Sunday, May 27, 2018
One of America's Great Newspapers ~ Toledo, Ohio

Mary Alice Powell

Columbus fan shares enthusiasm

A monarch butterfly sun bathing on a brilliant Dale Chihuly glass sculpture is but one reason Lynn Kartavich believes families should visit Columbus.

A dedicated cheerleader in promoting Ohio's capital, Kartavich's descriptions of other things to see and do may not be as graphic as the butterfly-Chihuly one, but she is equally enthusiastic about them.

Kartavich and I met by happenstance in Parkersburg, W.Va., where she and I had chosen the same motel for the night. I was on my way home from a southern sojourn. She was on one of her weeklong trips handing out Experience Columbus business cards and promoting the city's historic, sports, dining, entertainment, and shopping possibilities.

Because she had made a fuss over Digby earlier, I said hello when I saw her in the dining room. She invited me to share her table.

It was after I asked, "And what are you doing in Parkersburg, W.Va.?" that she enthusiastically began to explain her work. After her first few sentences, I got out my pen and notebook.

Kartavich is visitor service manager of Experience Columbus, formerly the Greater Columbus Convention and Business Bureau. After the attacks of Sept. 11, 2001, she developed the plan to promote the city and its environs throughout Ohio and to other states.

She saw a need for short-distance motor travel for families who were hesitant to take long plane trips after the tragedies. She contends that Columbus visitors can see most of Ohio's major attractions within 2 1/2 hours of the city. The promotion program originally was called Hub and Spoke.

Making an average five stops each day during the two weeks each month that she is on the road, Kartavich works primarily with AAA club trip counselors. Her lengthy menu of cities takes her as far east as Pittsburgh, south to Louisville and Lexington, Ky., east to Indianapolis, and into Michigan to Ann Arbor and Brighton.

So what is there to see in Columbus and immediate environs? The answer to that question took the listener through dinner and past dessert and coffee.

Chihuly glass sculptures and butterflies met a year ago at the Franklin Park Conservatory and Botanical Garden and are still meeting. Thirteen pieces of the famous Seattle artist's work are permanent in the conservatory because they were purchased by a donor after the Chihuly show. Butterflies in an annual exhibit are attracted to the colorful blown-glass works.

The Titanic exhibit at COSI will continue through Labor Day. The Phantom of the Opera is billed through August. Cirque du Soleil will be an August featured attraction. The Arena District is a downtown area of shops and restaurants.

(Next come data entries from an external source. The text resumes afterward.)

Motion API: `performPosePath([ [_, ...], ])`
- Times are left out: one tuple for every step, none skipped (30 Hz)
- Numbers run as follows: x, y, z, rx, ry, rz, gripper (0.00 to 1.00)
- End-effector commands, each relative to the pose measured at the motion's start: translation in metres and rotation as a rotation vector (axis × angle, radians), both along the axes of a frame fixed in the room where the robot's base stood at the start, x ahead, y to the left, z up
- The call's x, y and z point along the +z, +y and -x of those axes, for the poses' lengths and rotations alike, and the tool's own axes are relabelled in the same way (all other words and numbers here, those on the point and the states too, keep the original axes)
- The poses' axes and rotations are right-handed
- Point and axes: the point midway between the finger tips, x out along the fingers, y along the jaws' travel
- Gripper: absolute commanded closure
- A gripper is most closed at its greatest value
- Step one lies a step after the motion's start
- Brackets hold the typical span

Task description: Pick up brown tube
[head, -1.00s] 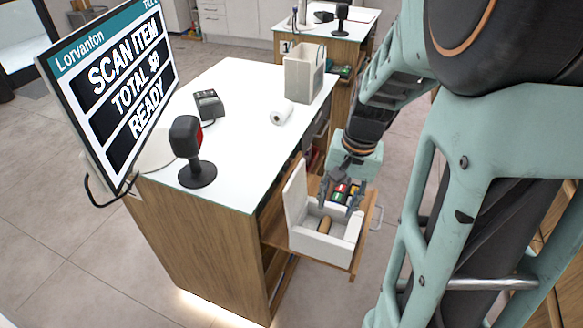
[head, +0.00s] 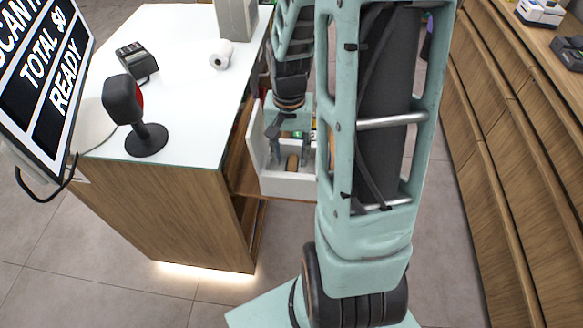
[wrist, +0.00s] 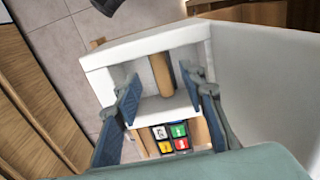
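The brown tube (head: 292,162) lies inside a white open box (head: 288,187) in the pulled-out drawer of the counter. In the wrist view the tube (wrist: 162,72) shows between my fingers, with its far end near the white box wall (wrist: 105,56). My gripper (head: 289,153) is open, its fingers pointing down into the box. In the wrist view my gripper (wrist: 161,82) has one blue-padded finger on each side of the tube, with clear gaps. I cannot tell how far the fingertips are above the tube.
Coloured squares on a small block (wrist: 170,137) sit beside the tube's compartment. The counter top (head: 180,60) holds a scanner (head: 126,108), a card terminal (head: 136,62) and a paper roll (head: 221,55). Wooden cabinets (head: 520,170) stand at right.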

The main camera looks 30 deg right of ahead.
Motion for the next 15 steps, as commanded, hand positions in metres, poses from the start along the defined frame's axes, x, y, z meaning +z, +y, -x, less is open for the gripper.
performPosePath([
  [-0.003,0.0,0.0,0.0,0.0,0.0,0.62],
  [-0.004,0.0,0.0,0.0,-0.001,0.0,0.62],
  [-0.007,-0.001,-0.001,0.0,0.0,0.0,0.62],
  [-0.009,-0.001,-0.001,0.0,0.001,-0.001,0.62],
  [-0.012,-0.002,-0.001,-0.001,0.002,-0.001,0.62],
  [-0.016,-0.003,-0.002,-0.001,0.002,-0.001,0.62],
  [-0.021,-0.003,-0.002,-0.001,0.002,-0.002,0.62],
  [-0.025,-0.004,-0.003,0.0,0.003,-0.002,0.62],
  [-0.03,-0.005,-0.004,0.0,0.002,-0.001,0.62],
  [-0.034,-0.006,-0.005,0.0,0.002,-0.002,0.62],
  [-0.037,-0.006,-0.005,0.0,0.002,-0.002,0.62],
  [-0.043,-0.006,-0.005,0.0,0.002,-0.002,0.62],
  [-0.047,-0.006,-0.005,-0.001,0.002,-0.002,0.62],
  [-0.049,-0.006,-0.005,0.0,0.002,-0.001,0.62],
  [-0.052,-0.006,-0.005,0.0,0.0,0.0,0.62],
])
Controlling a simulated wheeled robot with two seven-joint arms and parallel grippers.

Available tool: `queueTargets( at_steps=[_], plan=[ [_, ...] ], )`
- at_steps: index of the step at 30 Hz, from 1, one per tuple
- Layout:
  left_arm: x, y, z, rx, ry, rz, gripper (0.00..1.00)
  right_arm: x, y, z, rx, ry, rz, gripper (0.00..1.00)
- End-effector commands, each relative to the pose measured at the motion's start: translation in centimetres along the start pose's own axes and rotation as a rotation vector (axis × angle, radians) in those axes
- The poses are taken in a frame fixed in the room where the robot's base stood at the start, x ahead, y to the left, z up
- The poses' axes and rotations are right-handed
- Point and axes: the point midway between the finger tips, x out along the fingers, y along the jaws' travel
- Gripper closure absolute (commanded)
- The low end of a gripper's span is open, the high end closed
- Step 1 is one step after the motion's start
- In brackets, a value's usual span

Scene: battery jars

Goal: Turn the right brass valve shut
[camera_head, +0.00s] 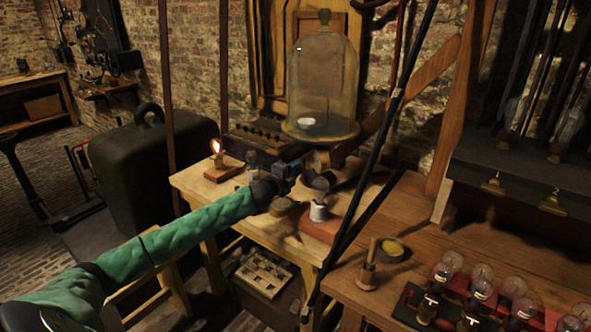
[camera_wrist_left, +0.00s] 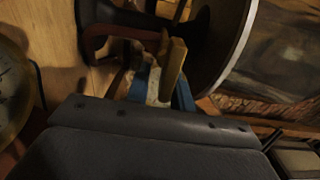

German Village, with small homes and German restaurants, has remained popular for generations, according to Kartavich.

In 45 minutes visitors, can be in Holmes County, the centerpiece of Ohio Amish farms and shopping. Also within easy driving from the capital, Frazeyburg is now the home of the Longaberger Homestead, which features factory tours, shopping, and other activities related to the famous Ohio-made baskets.

Kartavich's Toledo visits bring back memories of her days in politics when she was chairman of the Ohio Reagan presidential campaign.

"Do you remember when the Heartland train came to Perrysburg from Dayton during the campaign? " she asked. "That was my idea, too."